Long gone are the days when Julius Sisiku Ayuk Tabe was just an unknown computer scientist working at Cameroon’s power utility, Société nationale d'électricité du Cameroun (Sonel), now Eneo. Ayuk Tabe became popular in Cameroon after demanding the secession of the country’s English-speaking region.

On October 1, 2017, he proclaimed himself "President of the Federal Republic of Ambazonia." Ambazonia regroups the territory’s North West and South West where English is spoken. "We are going to secede, we are going to restore our independence and we are going to discuss the terms of that independence," Ayuk Tabe said at the time.

At first, the government laughed at Ayuk Tabe’s ambition. But the laughter died after the armed attacks that hit the English-speaking regions, under the leadership of the former computer scientist. Now taking the threat seriously, Yaoundé deployed all means to arrest Ayuk Tabe. They did in January 2018, in Nigeria, and on April 29, 2019, Ambazonia’s self-proclaimed leader was sentenced to life imprisonment, for terrorism and secession, along with nine members of his “government”.

Far from weakening the secessionist militias, the leader’s imprisonment pushed them to carry out more attacks against the population and the army. Their goal was to put pressure on Yaoundé to release Sisiku Ayuk Tabe. "The arrest rehabilitated his stature and allowed him to regain control over the separatist factions, but it also made him an icon," says security expert Joseph Lea Ngoula.

In January 2019, Sisiku Ayuk Tabe said he was ready to negotiate with President Paul Biya, and on March 11, 2020, he declared that “Paul Biya greatly underestimated the determination of the Ambazonians.” For Ayuk Tabe, the man who was in New York in September 2017 to fight for Ambazonia’s independence at the UN, the issue of secession was far from being settled.

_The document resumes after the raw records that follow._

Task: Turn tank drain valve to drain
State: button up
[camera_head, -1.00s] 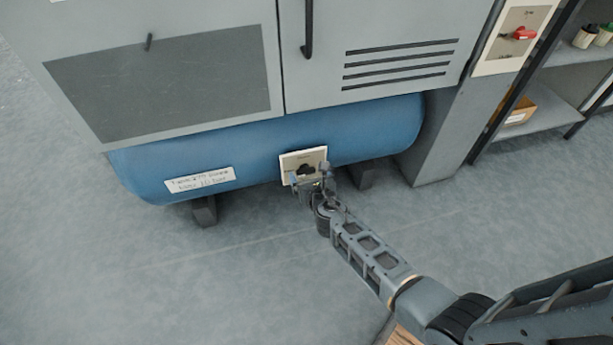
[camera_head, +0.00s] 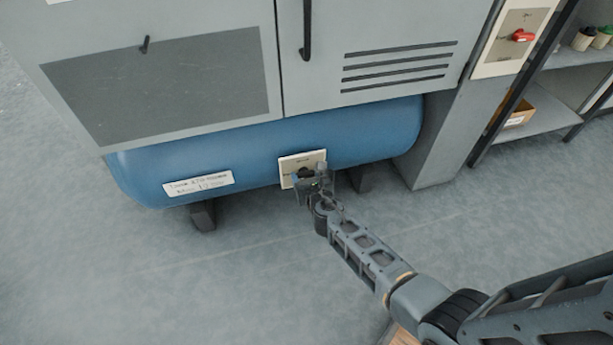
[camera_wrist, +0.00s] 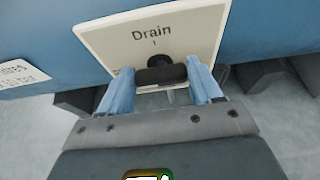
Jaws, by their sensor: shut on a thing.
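The drain valve is a black knob with a short bar handle (camera_wrist: 160,75) on a cream plate (camera_wrist: 112,40), in the wrist view. The plate reads "Drain" above a small tick mark. The bar lies about level across the picture. My gripper (camera_wrist: 160,70) has its two blue fingers at the bar's two ends and is shut on it. In the head view the plate (camera_head: 288,166) is on the front of the blue tank (camera_head: 240,150), and my gripper (camera_head: 314,181) is at it, hiding most of the handle. Lettering at the plate's lower edge is mostly hidden.
A grey cabinet (camera_head: 370,35) with a door handle and vent slots stands above the tank. A red switch (camera_head: 522,35) is on a panel at upper right, beside a shelf (camera_head: 540,120) with a box. The floor (camera_head: 150,285) in front is clear.

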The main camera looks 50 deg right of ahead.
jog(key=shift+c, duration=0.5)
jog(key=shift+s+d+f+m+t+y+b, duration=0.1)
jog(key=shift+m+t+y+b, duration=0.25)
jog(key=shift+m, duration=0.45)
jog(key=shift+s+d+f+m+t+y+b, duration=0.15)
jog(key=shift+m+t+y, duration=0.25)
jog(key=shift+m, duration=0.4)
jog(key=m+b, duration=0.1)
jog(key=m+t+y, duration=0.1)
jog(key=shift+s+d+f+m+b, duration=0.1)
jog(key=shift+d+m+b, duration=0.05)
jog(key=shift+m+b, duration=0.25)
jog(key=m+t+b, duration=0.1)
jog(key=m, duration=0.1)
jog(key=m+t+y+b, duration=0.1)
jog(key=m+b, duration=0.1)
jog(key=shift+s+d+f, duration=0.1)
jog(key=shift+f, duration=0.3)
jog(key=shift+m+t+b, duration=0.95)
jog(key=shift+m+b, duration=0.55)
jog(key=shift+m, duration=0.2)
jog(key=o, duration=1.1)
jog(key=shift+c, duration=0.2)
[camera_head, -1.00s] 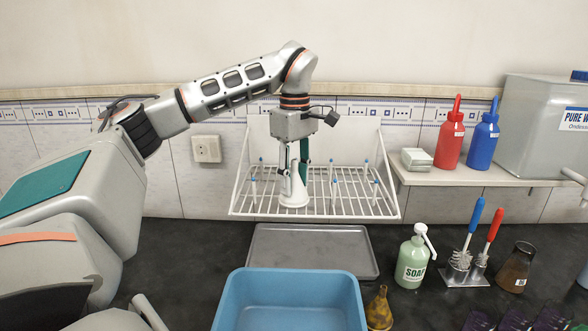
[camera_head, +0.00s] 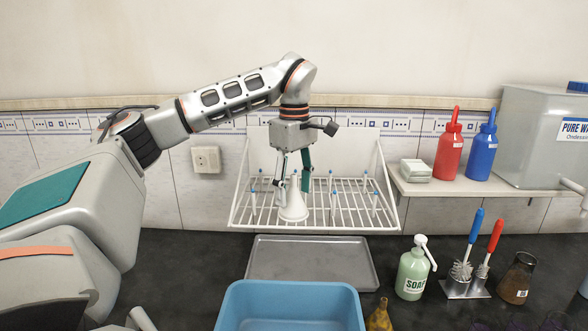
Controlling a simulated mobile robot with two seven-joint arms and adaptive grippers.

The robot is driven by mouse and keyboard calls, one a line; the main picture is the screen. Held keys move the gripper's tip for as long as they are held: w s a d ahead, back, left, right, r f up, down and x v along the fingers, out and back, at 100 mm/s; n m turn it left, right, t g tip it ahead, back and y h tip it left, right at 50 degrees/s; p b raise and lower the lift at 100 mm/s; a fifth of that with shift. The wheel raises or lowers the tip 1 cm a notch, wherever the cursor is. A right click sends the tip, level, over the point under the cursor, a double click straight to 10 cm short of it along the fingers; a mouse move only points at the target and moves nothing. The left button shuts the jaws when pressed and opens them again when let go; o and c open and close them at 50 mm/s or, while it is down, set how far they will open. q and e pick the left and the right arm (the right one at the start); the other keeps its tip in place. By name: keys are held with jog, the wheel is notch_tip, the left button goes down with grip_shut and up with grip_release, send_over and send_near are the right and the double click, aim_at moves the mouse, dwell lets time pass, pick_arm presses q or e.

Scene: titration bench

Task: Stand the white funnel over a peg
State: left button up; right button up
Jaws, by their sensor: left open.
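The white funnel (camera_head: 293,207) stands wide end down on the white wire drying rack (camera_head: 345,222), its narrow stem pointing up. Whether a peg is inside it is hidden by the funnel itself. My left gripper (camera_head: 293,185) points down from above, its fingers open on either side of the funnel's stem. Several blue-tipped pegs (camera_head: 333,202) stand on the rack around the funnel. My right gripper is not in view.
A grey tray (camera_head: 312,262) lies below the rack, with a blue basin (camera_head: 290,298) in front. A soap bottle (camera_head: 412,272) and brushes (camera_head: 470,245) stand on the right. A shelf (camera_head: 480,186) holds red and blue bottles.

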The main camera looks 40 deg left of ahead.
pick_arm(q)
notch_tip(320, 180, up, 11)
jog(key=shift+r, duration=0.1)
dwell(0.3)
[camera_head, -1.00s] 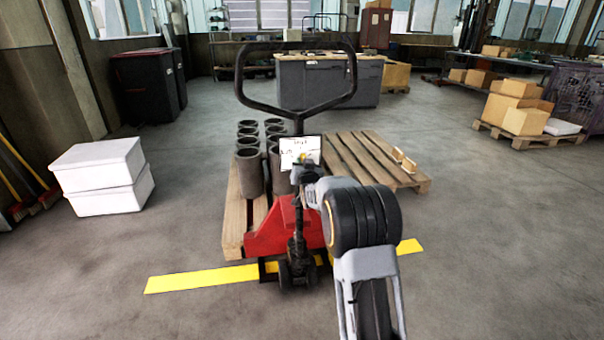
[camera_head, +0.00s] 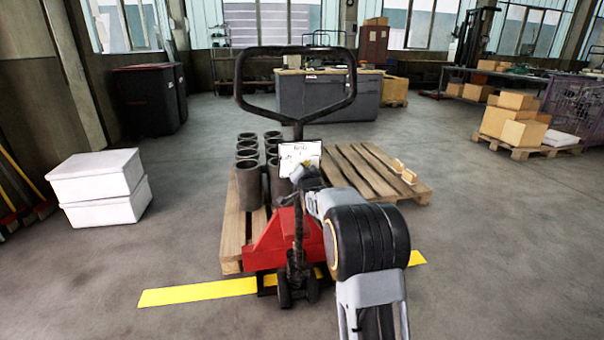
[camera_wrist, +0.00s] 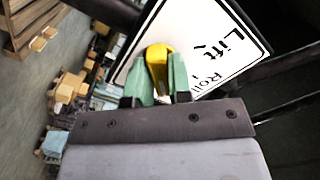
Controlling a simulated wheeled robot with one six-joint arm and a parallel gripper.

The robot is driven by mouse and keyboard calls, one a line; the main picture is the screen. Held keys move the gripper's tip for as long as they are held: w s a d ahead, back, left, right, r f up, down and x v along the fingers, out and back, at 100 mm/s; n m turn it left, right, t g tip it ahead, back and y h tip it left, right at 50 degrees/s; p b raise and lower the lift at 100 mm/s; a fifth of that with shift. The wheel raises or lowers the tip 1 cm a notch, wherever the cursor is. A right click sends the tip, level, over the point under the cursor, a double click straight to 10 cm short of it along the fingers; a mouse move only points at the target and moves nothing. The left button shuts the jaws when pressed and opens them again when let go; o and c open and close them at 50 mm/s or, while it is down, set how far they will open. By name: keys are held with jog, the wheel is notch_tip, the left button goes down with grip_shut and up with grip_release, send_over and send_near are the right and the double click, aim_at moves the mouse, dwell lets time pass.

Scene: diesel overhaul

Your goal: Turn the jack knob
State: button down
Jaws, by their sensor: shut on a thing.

Since March 2020, the government has supposedly discreetly initiated talks with Sisiku Ayuk Tabe to have peace return in the North-West and South-West regions – after more than 3,000 died in the conflicts. At first, however, the authorities ignored the secessionists’ leader and did not invite him to the Major National Dialogue that was held in October 2019 – an event aimed at resolving the Anglophone crisis.